Exercise = Locate every line in the material below that has the word "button". Copy each of those lines.

Provided material =
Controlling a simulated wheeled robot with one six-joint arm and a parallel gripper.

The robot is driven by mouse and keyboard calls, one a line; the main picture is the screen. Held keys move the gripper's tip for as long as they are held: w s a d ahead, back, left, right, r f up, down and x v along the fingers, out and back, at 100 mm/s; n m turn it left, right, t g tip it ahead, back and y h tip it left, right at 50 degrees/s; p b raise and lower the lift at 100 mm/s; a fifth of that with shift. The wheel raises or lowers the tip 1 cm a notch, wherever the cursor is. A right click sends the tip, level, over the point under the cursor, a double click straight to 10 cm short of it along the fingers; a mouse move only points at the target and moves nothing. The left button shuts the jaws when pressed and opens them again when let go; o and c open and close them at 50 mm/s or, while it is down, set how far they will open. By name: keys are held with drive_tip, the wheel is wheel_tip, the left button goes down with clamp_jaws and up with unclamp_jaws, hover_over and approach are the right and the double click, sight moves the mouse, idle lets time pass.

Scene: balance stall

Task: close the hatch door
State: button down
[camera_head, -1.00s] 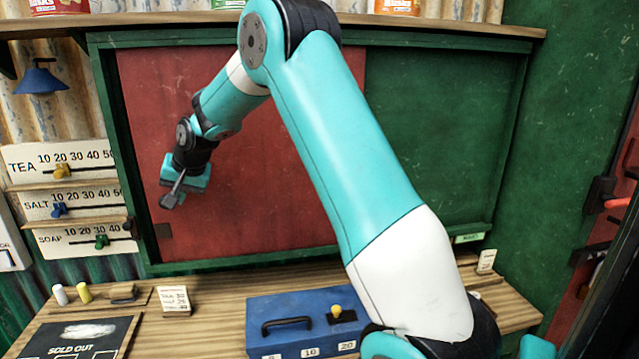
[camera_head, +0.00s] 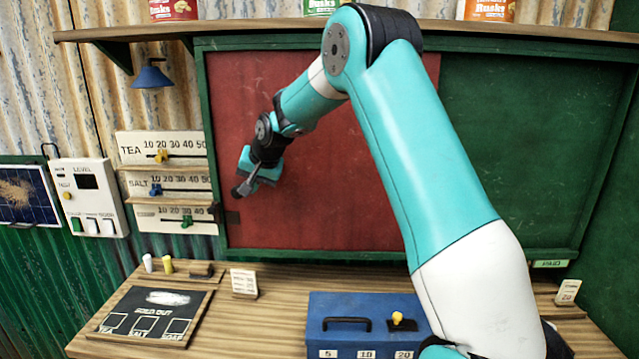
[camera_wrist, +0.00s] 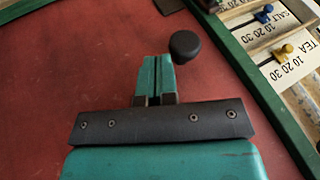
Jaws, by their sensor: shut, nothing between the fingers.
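The hatch is a wide green frame (camera_head: 400,257) on the wall. A red panel (camera_head: 330,205) fills its left part and a plain green panel (camera_head: 530,130) shows in the right part. A small dark plate (camera_head: 232,217) sits at the red panel's lower left edge. My gripper (camera_head: 240,191) is in front of the red panel, close above that plate. In the wrist view its teal fingers (camera_wrist: 161,62) are together with nothing between them. A round black knob (camera_wrist: 185,45) shows just beside the fingertips; I cannot tell whether they touch.
Price sliders (camera_head: 165,180) are mounted left of the frame. Below are a wooden counter (camera_head: 270,290), a blue cash box (camera_head: 360,308) and a sold-out board (camera_head: 150,315). A shelf (camera_head: 400,28) with tins runs above. A blue lamp (camera_head: 151,76) hangs at upper left.

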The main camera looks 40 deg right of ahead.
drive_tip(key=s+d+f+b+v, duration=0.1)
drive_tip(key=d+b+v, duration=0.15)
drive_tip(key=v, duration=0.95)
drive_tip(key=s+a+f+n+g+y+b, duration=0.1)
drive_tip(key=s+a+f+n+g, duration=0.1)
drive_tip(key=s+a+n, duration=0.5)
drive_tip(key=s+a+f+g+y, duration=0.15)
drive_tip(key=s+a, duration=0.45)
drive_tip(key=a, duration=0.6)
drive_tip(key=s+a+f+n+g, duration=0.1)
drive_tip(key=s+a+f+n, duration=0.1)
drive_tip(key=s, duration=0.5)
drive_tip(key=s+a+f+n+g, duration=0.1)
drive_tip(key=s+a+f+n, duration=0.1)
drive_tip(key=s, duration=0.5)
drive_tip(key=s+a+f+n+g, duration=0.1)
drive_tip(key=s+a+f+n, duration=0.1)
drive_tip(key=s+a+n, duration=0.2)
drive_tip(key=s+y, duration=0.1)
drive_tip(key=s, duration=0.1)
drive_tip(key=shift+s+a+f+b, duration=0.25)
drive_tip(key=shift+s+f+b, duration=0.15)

Answer to the exercise =
The robot is driven by mouse and keyboard calls, one a line; the main picture is the screen. Held keys move the gripper's tip for as long as they are held: w s a d ahead, back, left, right, r f up, down and x v along the fingers, out and back, at 100 mm/s; n m turn it left, right, t g tip it ahead, back and y h tip it left, right at 50 degrees/s; p b raise and lower the lift at 100 mm/s; a fifth of that with shift. The wheel raises or lowers the tip 1 cm a notch, wherever the cursor is. A right click sends the tip, level, over the point under the cursor, a double click straight to 10 cm short of it along the fingers; a mouse move only points at the target and moves nothing. The left button shuts the jaws when pressed and opens them again when let go; o and c open and close them at 50 mm/s or, while it is down, set how far they will open. By name: keys are held with drive_tip, the wheel is wheel_tip, the left button goes down with clamp_jaws and up with unclamp_jaws, hover_over and approach are the right and the double click, sight moves the mouse, idle lets time pass.
State: button down

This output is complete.